Abstract

Julie Uhm participated in this interview in her first semester at Brown University in 1989. She discusses her Korean heritage and her high school experience as an Asian American in New Jersey. She explains her encounters with racism throughout her life and broadly describes her observations of race relations in the United States and on the Brown campus. Uhm notes that Brown was not her first choice school but the homogeneity of other campuses influenced her decision. The majority of the interview is spent discussing the Third World Transition Program (TWTP) – a program that welcomes new students to Brown and provides an exploration of systems of oppression that exist in our society today, including racism, classism, sexism, cissexism, heterosexism, ableism, and imperialism. Uhm extensively shares her experience in the program and her opinions about it. Other organizations that are mentioned are the Asian American Student Association and Friends of Southeast Asians.

Transcript

Recorded on November 27, 1989 in the Applegate Lounge, Hope College, Brown University, Providence, RI
Interviewed by Mala Yee

Suggested Chicago style citation: Uhm, Julie. Interview. By Mala Yee. Pembroke Center Oral History Project, Brown University.

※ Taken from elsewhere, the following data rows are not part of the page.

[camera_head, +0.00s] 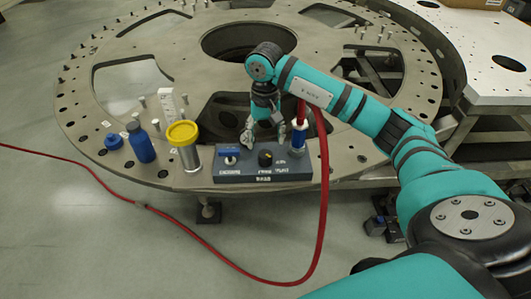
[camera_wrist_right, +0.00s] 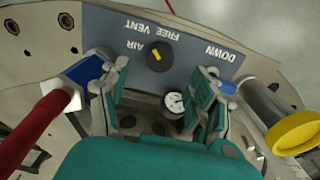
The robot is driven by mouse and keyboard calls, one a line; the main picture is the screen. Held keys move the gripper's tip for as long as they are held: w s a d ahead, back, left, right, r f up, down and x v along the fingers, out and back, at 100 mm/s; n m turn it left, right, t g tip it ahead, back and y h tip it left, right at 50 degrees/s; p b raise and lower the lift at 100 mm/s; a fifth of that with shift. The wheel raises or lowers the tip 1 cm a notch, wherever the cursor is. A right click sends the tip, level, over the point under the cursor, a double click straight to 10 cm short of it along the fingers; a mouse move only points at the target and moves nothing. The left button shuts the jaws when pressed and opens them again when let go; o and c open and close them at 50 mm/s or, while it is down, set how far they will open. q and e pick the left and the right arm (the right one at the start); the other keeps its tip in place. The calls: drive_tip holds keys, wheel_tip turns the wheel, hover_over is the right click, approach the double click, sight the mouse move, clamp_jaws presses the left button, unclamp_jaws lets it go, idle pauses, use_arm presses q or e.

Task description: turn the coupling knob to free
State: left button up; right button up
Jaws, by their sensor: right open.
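The coupling knob (camera_wrist_right: 160,55) is black with a yellow mark and sits on the grey control box (camera_wrist_right: 110,28). In the head view the knob (camera_head: 265,158) is at the middle of the box (camera_head: 290,174). The words AIR, FREE and VENT show upside down beside it in the wrist view. Which word the mark points to I cannot tell. My right gripper (camera_head: 262,130) hangs just behind the box. In the wrist view my right gripper (camera_wrist_right: 155,95) has its fingers spread and empty, with the knob beyond the gap between them. My left gripper does not show.
A yellow-topped cylinder (camera_head: 189,158) and blue bottle (camera_head: 141,143) stand left on the round plate (camera_head: 90,120).

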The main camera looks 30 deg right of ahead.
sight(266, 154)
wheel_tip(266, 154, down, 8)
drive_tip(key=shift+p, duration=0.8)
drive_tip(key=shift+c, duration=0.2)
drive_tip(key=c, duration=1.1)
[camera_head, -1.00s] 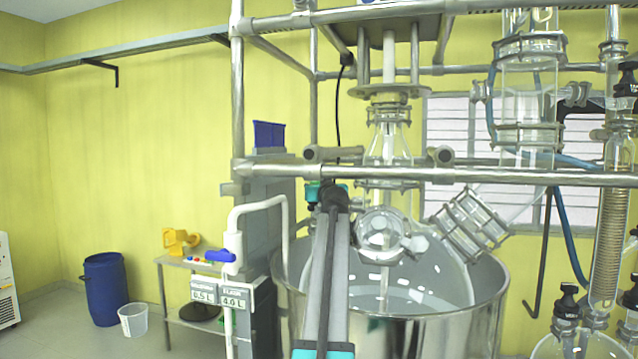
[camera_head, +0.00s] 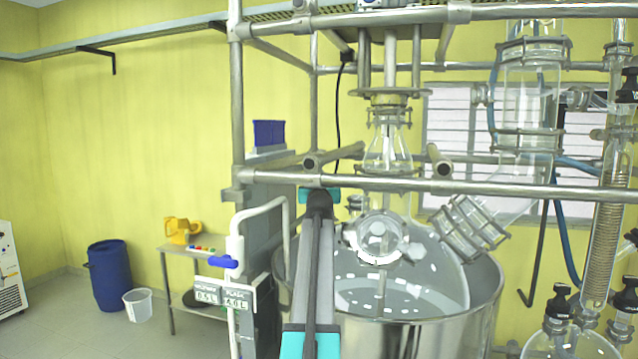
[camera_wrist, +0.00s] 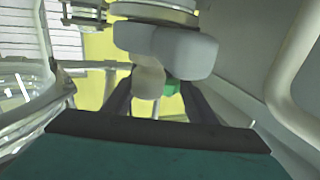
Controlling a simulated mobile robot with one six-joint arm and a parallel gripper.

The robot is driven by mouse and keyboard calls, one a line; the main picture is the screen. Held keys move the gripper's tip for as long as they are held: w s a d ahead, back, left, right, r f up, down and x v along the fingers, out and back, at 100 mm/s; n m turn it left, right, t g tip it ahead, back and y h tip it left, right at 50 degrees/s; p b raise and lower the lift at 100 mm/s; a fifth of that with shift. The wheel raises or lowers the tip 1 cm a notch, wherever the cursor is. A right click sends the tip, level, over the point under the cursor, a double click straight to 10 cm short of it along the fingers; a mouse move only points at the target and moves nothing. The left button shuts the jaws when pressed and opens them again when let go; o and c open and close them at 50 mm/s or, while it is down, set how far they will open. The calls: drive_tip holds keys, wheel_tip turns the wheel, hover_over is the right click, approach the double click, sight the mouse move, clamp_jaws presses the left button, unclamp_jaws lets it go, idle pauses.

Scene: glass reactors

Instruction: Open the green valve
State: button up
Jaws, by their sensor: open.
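A green part (camera_wrist: 174,89), which looks like the green valve, shows in the wrist view. It is small and partly hidden behind a pale grey rounded fitting (camera_wrist: 184,52). My gripper (camera_wrist: 158,92) is open, with its two dark fingers pointing forward on either side of the green part and the lower end of the fitting. I cannot tell whether either finger touches it. In the head view my arm reaches up in front of the steel vessel, and neither my gripper's fingers nor the green valve can be made out there.
A large steel vessel (camera_head: 465,330) stands behind my arm, with glassware above it. A steel crossbar (camera_head: 480,187) spans the frame. A white pipe with a blue handle (camera_head: 223,262) and volume signs stands left. A pale curved pipe (camera_wrist: 290,85) is close on the wrist view's right.

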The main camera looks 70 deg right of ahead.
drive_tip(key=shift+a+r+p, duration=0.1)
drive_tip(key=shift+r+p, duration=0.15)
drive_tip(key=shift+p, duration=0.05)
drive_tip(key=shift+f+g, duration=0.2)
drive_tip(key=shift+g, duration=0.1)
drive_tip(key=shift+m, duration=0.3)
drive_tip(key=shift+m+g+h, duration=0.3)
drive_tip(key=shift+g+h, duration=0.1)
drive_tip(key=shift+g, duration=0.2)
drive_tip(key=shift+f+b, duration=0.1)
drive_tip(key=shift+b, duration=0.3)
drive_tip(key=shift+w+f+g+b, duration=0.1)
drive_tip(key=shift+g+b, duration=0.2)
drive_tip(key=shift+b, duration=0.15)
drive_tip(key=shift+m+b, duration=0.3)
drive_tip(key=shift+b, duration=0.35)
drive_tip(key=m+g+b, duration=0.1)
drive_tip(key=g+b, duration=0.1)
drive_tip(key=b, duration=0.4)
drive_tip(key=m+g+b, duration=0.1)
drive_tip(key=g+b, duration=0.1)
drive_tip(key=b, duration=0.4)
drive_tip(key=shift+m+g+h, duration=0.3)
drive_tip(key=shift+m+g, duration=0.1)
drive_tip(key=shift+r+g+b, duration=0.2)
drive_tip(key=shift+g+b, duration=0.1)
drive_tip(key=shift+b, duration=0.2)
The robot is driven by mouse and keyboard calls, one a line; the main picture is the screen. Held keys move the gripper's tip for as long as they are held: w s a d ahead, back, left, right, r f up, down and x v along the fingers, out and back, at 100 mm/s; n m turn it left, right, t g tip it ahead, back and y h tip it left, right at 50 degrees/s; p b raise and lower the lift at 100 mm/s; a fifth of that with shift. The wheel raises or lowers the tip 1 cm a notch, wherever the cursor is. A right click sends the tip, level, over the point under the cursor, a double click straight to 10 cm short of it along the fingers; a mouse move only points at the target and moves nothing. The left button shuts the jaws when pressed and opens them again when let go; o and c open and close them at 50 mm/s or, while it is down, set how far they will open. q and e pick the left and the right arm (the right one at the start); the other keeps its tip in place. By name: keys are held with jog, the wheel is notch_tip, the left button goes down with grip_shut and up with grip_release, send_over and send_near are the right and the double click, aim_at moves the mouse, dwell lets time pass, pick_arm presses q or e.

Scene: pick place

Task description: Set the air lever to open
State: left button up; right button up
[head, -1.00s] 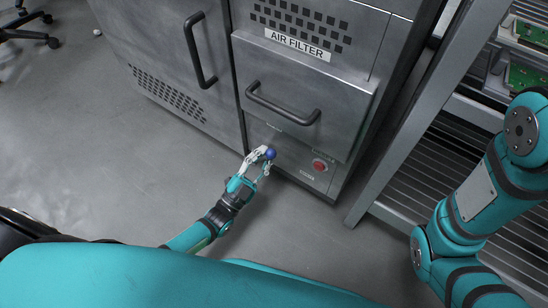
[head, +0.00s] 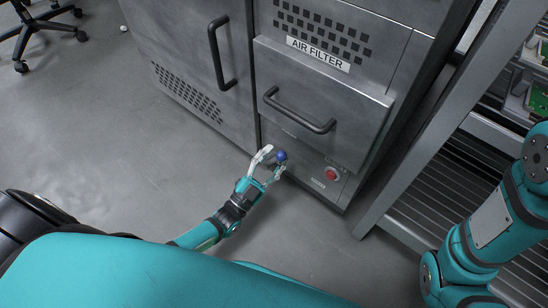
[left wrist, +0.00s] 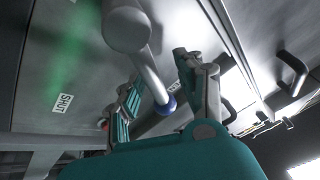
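The air lever is a grey bar (left wrist: 147,62) on a round pivot, with a blue knob (head: 281,155) at its end, low on the metal cabinet. The knob also shows in the left wrist view (left wrist: 166,106). A label reading SHUT (left wrist: 64,102) is on the panel to the left of the lever in that view. My left gripper (head: 274,158) is at the knob, its fingers spread; in the left wrist view (left wrist: 158,75) they stand on either side of the bar. I cannot tell whether either finger touches it. My right gripper is out of view.
A red button (head: 332,174) sits right of the lever. A drawer with a black handle (head: 300,110) overhangs above, under the AIR FILTER label (head: 317,53). A metal rack (head: 425,130) stands to the right.

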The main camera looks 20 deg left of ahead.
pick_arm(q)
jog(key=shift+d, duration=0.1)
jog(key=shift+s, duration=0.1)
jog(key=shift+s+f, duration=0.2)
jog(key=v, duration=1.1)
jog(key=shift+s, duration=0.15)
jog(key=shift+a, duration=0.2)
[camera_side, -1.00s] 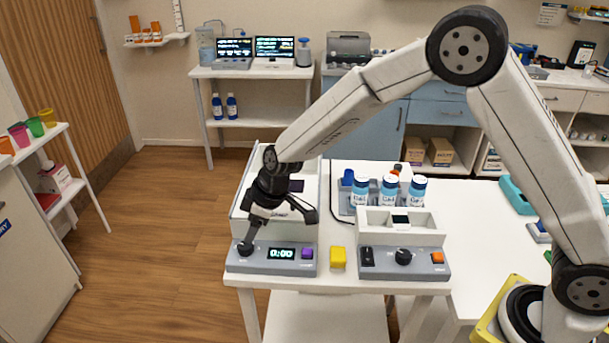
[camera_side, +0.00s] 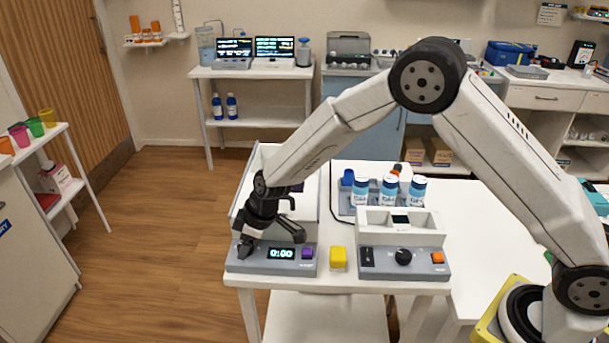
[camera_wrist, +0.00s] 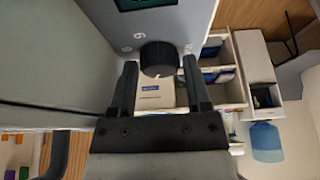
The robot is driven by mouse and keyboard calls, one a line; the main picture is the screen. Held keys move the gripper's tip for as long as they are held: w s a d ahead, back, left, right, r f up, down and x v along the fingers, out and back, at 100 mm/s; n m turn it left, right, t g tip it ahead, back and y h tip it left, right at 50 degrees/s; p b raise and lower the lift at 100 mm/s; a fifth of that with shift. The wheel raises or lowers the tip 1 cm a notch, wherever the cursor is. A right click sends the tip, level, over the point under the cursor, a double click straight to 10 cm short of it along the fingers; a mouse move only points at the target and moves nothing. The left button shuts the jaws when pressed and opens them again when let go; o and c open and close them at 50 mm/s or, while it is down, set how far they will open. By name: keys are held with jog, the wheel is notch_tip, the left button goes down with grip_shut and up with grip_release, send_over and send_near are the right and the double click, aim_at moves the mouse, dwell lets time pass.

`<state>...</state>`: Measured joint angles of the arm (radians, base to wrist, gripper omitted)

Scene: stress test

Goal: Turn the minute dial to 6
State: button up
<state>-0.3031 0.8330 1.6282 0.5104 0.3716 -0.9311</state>
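The minute dial is a dark round knob (camera_wrist: 158,56) on a grey control panel (camera_side: 268,268) with a green display (camera_side: 282,254) reading 0:00. My gripper (camera_wrist: 160,63) is open in the wrist view, with one finger on each side of the knob and a gap on both sides. Pale digits are printed on the panel near the knob. In the side view, my gripper (camera_side: 262,238) is low over the left end of the panel, and it largely hides the knob.
A purple button (camera_side: 307,253) is right of the display. A yellow block (camera_side: 338,258) stands between this panel and a second panel with a black knob (camera_side: 403,257) and orange button (camera_side: 437,258). Several white-and-blue bottles (camera_side: 389,190) stand behind. Open floor lies left.

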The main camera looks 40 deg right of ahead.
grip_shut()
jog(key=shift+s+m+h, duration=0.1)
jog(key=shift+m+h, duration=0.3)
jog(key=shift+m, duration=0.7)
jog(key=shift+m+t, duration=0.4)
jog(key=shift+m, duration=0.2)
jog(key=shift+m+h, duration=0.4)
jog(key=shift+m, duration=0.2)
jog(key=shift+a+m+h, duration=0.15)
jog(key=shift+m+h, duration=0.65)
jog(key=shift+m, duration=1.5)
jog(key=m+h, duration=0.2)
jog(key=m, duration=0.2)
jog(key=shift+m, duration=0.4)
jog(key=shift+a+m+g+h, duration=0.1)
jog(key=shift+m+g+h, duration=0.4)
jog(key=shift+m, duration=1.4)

November 27, 1989.

Biography

Julie Uhm was born in Korea and moved to the United States when she was eighteen months old. She attended high school in Montclair, New Jersey and went on to graduate from Brown University in 1993 with an A.B. in business economics and an Sc.B. in engineering. She received a law degree from Columbia University and obtained a position as an associate in the corporate department at the New York law firm of Cravath, Swaine & Moore. She married Christopher Kao of the same law firm in 2004.